When I went to high school, I took an honors English class where we spent the entire year on “The Great Gatsby.” Or—I’ll be more generous—we spent the first seven months on that book, then the last three on a 15-page abbreviated version of Alexis de Tocqueville’s “Letters from an American Farmer.” Before turning 18, I had read only two books from the classical world: “The Odyssey” (we did not even know of “The Iliad”) and “Oedipus Rex;” the first read freshman year, and the second senior year—and only in our AP literature course, one section of 28 students in a school of 850. My test score was—well, you can imagine. My friend had another English teacher who, during a lecture on “Macbeth” (one of the two Shakespeare plays in the curriculum), could not figure out how to spell “scene”: According to him, on the chalk board she wrote and then erased first “scean,” then “seen,” and at last arrived at “sean.” Perhaps he was exaggerating. But I doubt it. Another example: My freshman physics teacher once taught a whole lesson mistaking F = M x A for M = F x A and M = F/A for F = F/M. She is now my brother’s guidance counselor. At private schools, the picture is quite different. The number of books students seem to have read—or at least to have sat in class while their teacher lectured on them—is increased from mine by at least a factor of five. The overall exposure to material is exponentially greater and infinitely more even; there are no holes, so to speak, in a private school student, whereas I have often felt like a walking block of Swiss cheese. So it’s easy to think that, when seated around a table surrounded by students, half of whom went to private school, that when their comments seem more original, more well formed, more insightful, you are in some way inherently deficient. It took me a couple years to realize I was mistaking smarts for education.

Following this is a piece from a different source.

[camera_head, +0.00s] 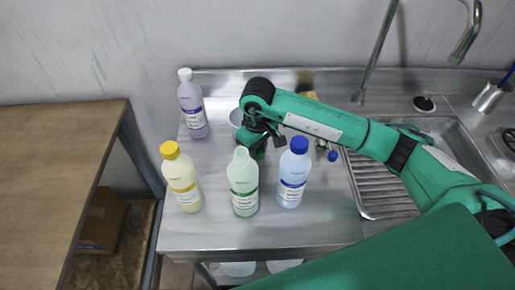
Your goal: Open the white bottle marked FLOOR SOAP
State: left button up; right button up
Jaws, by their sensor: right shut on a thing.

If you consider yourself a slow or inefficient worker, this is another consequence of your deficient pre-college education, not an inherent mental slowness. At least in part. I’m guessing if go to private school you are taught more precisely than I was how to read, write, plan, and execute. You were not given an assignment and simply told to “run along” like I was. I think in fifth grade I was taught something about “context clues,” but that’s about all when it comes to the techniques of reading. Until about a year and a half ago, I read novels for the individual sentences, and if I did not know a word, I always stopped to look it up; I knew nothing of the idea of “breaking flow.” If I did not understand a sentence, or if the sentence did not register, I refused to move on until I could successfully parse out the syntax (syntax was a topic I was only taught in Spanish class, so the results were always interesting). To this day, I can manage, in relatively normal-spaced type, maybe 10 pages per hour, if I am not marking up the margins. Some of this is lack of aptitude; I do not mean to pretend I am a genius, merely semi-competent. And perhaps I have ventured here into the realm of aimless complaints about issues that apply equally to all young people as a matter of course. But either way, it’s clear to me now that all this worrying was pointless.

If my old mental condition describes your current one, I hope you take my advice. Your time is better spent agitating for education reform: increased funding for public schools, the abolition or at least desegregation of the quasi-private public schools (Stuyvesant and the New York technical schools are famous examples), and the introduction of innovative methods to school administration. Either that, or get rich. If my old mental condition describes your current one, I hope you take my advice.

 

Trent Babington is a member of the class of 2021. Trent can be reached at tbabington@wesleyan.edu and on Twitter @trentbabington.

2 Comments

  1. Jason

    From one public school student to another, I think the missed point here is that many people base their self worth on their intelligence, rather than on their contribution to their community, relationship w/ their loved ones/friends, intrinsic worth, etc. Accomplishing things academically is definitely something to be proud of, but it ought to sit within the framework of the things I listed above.

    • Trent Babington

      Totally agree. This essay is not my proudest moment. I still think I have a point in that there is a difference between being “smart” and being “well-educated,” that perfectly intelligent students sometimes struggle here/feel dumb/are thought to be dumb simply because they haven’t been taught to speak or act in a certain way, and that we should all be more aware of that fact. But ya, this whole thing is hopelessly garbled with lots of silly complaints and cherry picking re. my high school experience (I had so many good teachers!).
      Appreciate the comment, though!